Ben de sizin gibi oturdum ve aynı
stresi yaşadım!
Okullar kapanacak, tatile çıkmam
lazım!
Ama bu tatil nedir? Ne yapmak
lazım?
İki çocuk bir hanım, bir de ben!
(Anne karnındakini şimdilik saymıyorum. Onun doğduktan sonra rey hakkı olacak)
Beğeniler farklı, eğitimler farklı,
ilgiler farklı!
Önce şu tatilin ne anlama geldiğini
bir öğreneyim dedim. Kitaplığımın karşısına geçtim, elime Ferit Devellioğlu’nun
hazırlamış olduğu o muhteşem (devasa) lügati ( Osmanlıca-Türkçe Lügat) aldım.
Sayfalarını karıştırdım ve tatil kelimesini buldum. Bakın ne yazıyordu:
“Ta’til: (a.i. atal’den): Çalışmaya
ara verme, çalışmayı durdurma, durdurma, kesme…”
Tam da “Yaşaaaasssıııınnnnn!” diye
çığlık atacakken, birden durdum!
“Eeee! Şimdi ne yapacağım!”
“Diyelim ki, çalışmaya ara verdim.
Çalışmayı durdurdum. Hatta ve hatta kestim!”
“Tamam da şimdi ne yapacağım?”
“En iyisi eve gidip sırtımın üstüne
yatayım!”
“Yok yok denize gideyim!”
“Yok canım memleket ziyareti
yapayım!”
…
…
Planlar, planlar, planlar…
Evet! Bu dönemde pek çoğumuzun
yaşadığı en büyük stres bu galiba!
Tatilde tatil yapmasını çok da
bilmiyoruz!
Özellikle çocuklarımız için tatili
bir fırsat yapmak lazım.
Neyin mi fırsatı?
Eğitimini tamamlama fırsatı?
Sekiz ay boyunca (kış döneminde )
okulda verilemeyen ya da fırsat bulunamayan eğitimini tamamlama süreci yapalım
tatilimizi…
Gelin en iyisi “Yaz tatilini, yaz
eğitimine dönüştürelim!” Tatil kelimesinin anlamını çocuklarımıza da
açıklayalım.
“Yapılan işe ara vermek, son
vermek, durdurmak…” kelimelerini açıklayalım.

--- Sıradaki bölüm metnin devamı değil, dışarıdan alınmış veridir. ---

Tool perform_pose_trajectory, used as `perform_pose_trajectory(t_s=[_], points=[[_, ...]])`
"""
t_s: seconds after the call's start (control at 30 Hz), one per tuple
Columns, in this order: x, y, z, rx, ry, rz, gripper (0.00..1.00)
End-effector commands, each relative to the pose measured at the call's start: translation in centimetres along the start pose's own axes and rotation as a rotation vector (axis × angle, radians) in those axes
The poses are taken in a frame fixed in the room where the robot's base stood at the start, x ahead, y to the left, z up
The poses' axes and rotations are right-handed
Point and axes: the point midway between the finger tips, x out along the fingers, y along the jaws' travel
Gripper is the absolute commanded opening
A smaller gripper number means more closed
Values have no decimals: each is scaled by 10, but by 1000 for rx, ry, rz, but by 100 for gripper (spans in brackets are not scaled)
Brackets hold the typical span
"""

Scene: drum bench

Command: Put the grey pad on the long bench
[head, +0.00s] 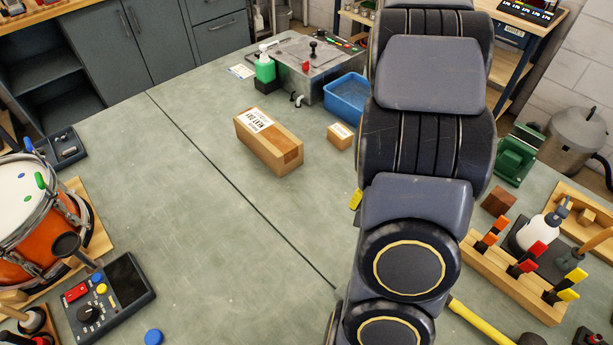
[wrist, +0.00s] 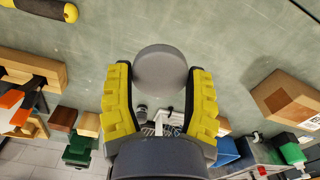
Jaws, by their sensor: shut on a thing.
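My gripper (wrist: 161,72) is shut on the grey pad (wrist: 160,70), a round grey disc between its yellow fingers in the wrist view. The pad appears above the long bench (head: 190,220), a grey-green top with a dark seam across it; how high I cannot tell. The bench also shows behind the pad in the wrist view (wrist: 230,35). In the head view my arm hides the pad and most of the gripper; only a bit of yellow finger shows beside the arm.
A cardboard box (head: 268,142) and a smaller box (head: 340,136) stand on the bench, with a blue bin (head: 346,98) behind. An orange drum (head: 32,215) and control box (head: 108,297) are at left. A tool rack (head: 512,272) is at right. The bench's middle left is clear.

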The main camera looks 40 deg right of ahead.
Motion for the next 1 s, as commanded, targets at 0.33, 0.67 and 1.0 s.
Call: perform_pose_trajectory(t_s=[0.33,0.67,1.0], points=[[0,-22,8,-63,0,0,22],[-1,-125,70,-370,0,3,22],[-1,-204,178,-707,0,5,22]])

Tatilin, “Hiçbir şey yapmadan sırt
üstü yan gelip yatmak!” demek olmadığını anlayalım ve anlatalım. Tatil, yapılan
rutin işe son vermek, o işe ara vermek demektir. Yoksa hiçbir şey yapmadan ölü
gibi durmak demek değildir.
Tatil, sürekli yapılan işin
değiştirilmesi demektir. Çalışma şeklini, öğrenme şeklini ve öğrenilen şeyleri
değiştirmek demektir.
Peki ne yapalım!
Fırsatımız varsa gezelim!
Ama gezeceğimiz yerlerin kültürü
hakkında bilgi toplayalım. Kitaplar, bültenler, dergiler okuyalım. Eğer
gideceğimiz yer yurtdışıysa oranın dilinden birkaç kelime de olsa öğrenmeye
çalışalım.
Yok yurt içi program yapıyorsak,
mutlaka işin içine kültürel kazanımların elde edileceği programlar yerleştirelim.

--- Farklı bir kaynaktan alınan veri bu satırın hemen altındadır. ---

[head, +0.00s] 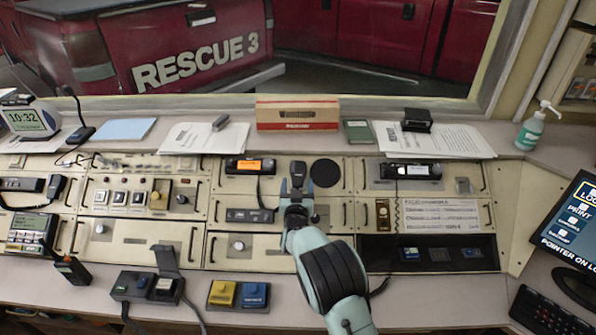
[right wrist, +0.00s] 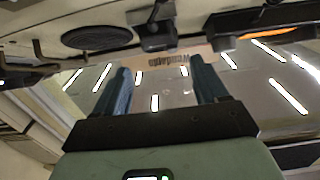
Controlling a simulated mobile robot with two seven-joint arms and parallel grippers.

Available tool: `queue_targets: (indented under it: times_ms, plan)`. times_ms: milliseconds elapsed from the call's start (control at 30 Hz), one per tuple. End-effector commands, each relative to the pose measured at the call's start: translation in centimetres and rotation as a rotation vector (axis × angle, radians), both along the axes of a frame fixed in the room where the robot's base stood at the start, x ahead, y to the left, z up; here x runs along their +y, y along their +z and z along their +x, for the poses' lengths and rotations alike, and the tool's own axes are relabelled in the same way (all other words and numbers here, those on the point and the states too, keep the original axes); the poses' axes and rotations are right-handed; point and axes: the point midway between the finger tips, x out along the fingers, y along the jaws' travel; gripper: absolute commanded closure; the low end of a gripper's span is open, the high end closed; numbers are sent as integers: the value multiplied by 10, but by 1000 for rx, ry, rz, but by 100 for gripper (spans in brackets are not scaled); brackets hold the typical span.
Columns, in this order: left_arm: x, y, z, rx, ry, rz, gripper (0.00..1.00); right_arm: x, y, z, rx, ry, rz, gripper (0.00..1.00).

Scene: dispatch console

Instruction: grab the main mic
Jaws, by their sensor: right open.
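A dark hand mic (right wrist: 155,27) hangs on the console panel between the orange-labelled radio and the round speaker. It shows ahead of my right fingers in the right wrist view and looks apart from them. In the head view a dark shape stands at the same place, largely merged with my right gripper (head: 297,186), so their contact there is unclear. The right gripper (right wrist: 159,68) is open, with nothing seen between its fingers. No label marks this mic as the main one. My left gripper is not in view.
The orange-labelled radio (head: 250,167) is left of the gripper and the round speaker (head: 325,172) right. Another hand mic (head: 56,187) is at the far left. A monitor (head: 570,225) stands at right.

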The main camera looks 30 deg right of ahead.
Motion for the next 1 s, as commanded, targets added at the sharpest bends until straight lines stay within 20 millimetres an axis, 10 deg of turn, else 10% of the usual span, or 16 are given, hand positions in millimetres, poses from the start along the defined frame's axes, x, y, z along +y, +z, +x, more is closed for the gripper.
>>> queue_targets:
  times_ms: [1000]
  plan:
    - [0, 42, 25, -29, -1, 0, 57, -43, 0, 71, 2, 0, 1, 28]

Sadece lay-lay-lom geziler
çocuklarımıza hiçbir şey kazandırmayacaktır. Okul, ders, ödev, sınav gibi yoğun
geçen bir kış döneminde fırsat bulup okuyamadığı kitapları bir liste yapıp yaz
döneminde okuyabilir. Kitap okumak, gezme ve eğlenmeye engel değildir.
Unutmayın gün 24 saattir. Ancak bu basit bir iş değildir. Yaz döneminde
okunacak kitaplar, öylesine seçilmiş kitaplar olmamalıdır. Mümkünse ciddi bir
iş olarak ele alınmalı ve bir rehber eşliğinde liste yapılmalıdır.
Bütün aile bu işe ortak olmalıdır.
Kitap okumak sadece çocukların işi değildir.
Anne, baba, kardeşler ve diğer aile
fertleri de kendilerine göre bir liste oluşturmalıdır.
Trende, otobüste, vapurda (yolculuk
sırasında) ya da kumsalda, ormanda (çadırda) okunacak kitaplar ayrı ayrı seçilmelidir.
Yaz tatilinde bulunduğu mahalli
terk etme fırsatı olmayanların da yapabilecekleri çok güzel işler vardır.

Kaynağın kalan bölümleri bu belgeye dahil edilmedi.